Write out exactly the lines from the line with "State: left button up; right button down" through the line with "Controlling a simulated", including both, and nothing more.

**Rows**
################

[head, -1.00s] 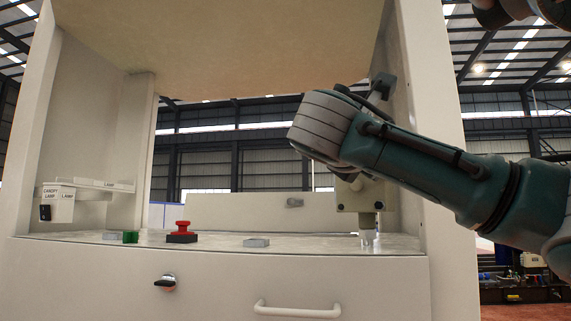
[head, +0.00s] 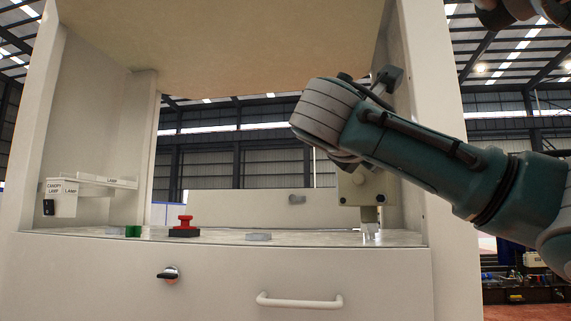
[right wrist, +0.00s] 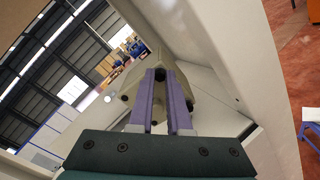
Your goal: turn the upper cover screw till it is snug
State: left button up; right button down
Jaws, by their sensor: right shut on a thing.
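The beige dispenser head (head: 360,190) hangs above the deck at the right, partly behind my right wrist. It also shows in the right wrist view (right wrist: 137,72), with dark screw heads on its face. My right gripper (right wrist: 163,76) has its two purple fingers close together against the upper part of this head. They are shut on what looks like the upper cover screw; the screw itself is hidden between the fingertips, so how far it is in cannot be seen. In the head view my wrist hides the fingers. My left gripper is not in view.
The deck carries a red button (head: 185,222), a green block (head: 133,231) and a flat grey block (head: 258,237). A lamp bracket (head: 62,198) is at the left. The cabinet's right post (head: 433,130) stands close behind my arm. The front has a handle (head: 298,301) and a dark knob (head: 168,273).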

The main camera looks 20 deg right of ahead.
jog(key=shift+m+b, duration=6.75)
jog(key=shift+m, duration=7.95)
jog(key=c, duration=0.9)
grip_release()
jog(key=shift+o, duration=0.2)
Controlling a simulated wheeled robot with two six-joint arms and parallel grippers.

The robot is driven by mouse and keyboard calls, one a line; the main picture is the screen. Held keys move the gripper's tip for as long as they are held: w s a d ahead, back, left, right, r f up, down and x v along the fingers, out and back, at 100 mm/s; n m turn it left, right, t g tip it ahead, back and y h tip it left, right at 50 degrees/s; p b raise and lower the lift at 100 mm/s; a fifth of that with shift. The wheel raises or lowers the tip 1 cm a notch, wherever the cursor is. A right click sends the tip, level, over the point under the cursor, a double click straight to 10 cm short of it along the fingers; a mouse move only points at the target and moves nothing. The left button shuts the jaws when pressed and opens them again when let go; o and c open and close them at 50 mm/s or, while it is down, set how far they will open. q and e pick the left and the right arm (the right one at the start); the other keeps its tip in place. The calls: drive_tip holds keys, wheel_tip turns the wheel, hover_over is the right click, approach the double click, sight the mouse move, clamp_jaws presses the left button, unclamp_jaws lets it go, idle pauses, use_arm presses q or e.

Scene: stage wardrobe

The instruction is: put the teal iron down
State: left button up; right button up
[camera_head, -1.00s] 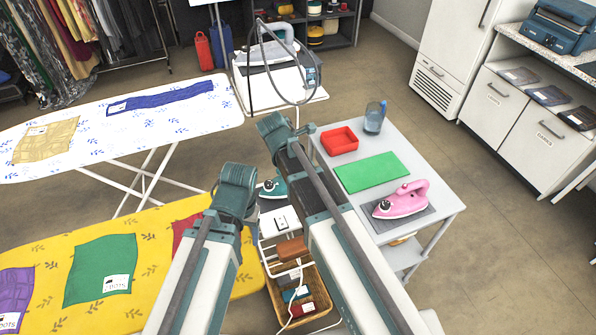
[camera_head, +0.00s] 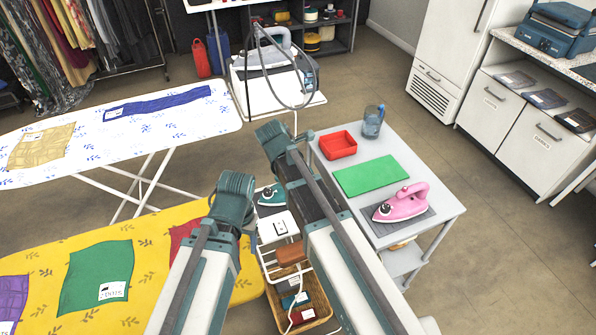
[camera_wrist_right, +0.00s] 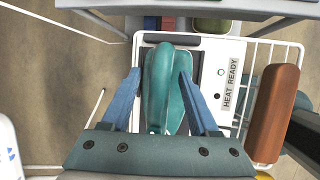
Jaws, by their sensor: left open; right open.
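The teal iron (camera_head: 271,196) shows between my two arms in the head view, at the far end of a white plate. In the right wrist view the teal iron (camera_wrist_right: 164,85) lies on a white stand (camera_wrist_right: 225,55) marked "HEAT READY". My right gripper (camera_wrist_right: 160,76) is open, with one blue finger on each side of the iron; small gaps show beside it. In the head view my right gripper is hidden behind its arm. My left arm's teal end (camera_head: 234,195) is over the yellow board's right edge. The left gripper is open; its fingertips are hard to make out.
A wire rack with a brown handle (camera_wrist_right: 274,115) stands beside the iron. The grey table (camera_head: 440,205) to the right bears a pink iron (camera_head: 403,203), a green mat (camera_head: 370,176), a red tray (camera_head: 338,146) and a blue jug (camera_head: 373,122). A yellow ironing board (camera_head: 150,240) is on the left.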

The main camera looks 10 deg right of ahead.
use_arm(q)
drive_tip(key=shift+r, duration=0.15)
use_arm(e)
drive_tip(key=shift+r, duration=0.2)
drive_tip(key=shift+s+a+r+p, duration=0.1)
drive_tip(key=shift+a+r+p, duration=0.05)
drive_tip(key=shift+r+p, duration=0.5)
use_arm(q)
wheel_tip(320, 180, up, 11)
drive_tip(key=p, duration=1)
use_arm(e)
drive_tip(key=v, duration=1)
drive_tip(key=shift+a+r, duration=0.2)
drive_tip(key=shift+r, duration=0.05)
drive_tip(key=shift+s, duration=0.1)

################

**Output for this exercise**
State: left button up; right button down
Jaws, by their sensor: right shut on a thing.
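The beige dispenser head (head: 360,190) hangs above the deck at the right, partly behind my right wrist. It also shows in the right wrist view (right wrist: 137,72), with dark screw heads on its face. My right gripper (right wrist: 163,76) has its two purple fingers close together against the upper part of this head. They are shut on what looks like the upper cover screw; the screw itself is hidden between the fingertips, so how far it is in cannot be seen. In the head view my wrist hides the fingers. My left gripper is not in view.
The deck carries a red button (head: 185,222), a green block (head: 133,231) and a flat grey block (head: 258,237). A lamp bracket (head: 62,198) is at the left. The cabinet's right post (head: 433,130) stands close behind my arm. The front has a handle (head: 298,301) and a dark knob (head: 168,273).

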The main camera looks 20 deg right of ahead.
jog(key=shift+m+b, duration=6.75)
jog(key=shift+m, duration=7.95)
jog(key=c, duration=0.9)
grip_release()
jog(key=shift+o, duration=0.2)
Controlling a simulated wheeled robot with two six-joint arms and parallel grippers.

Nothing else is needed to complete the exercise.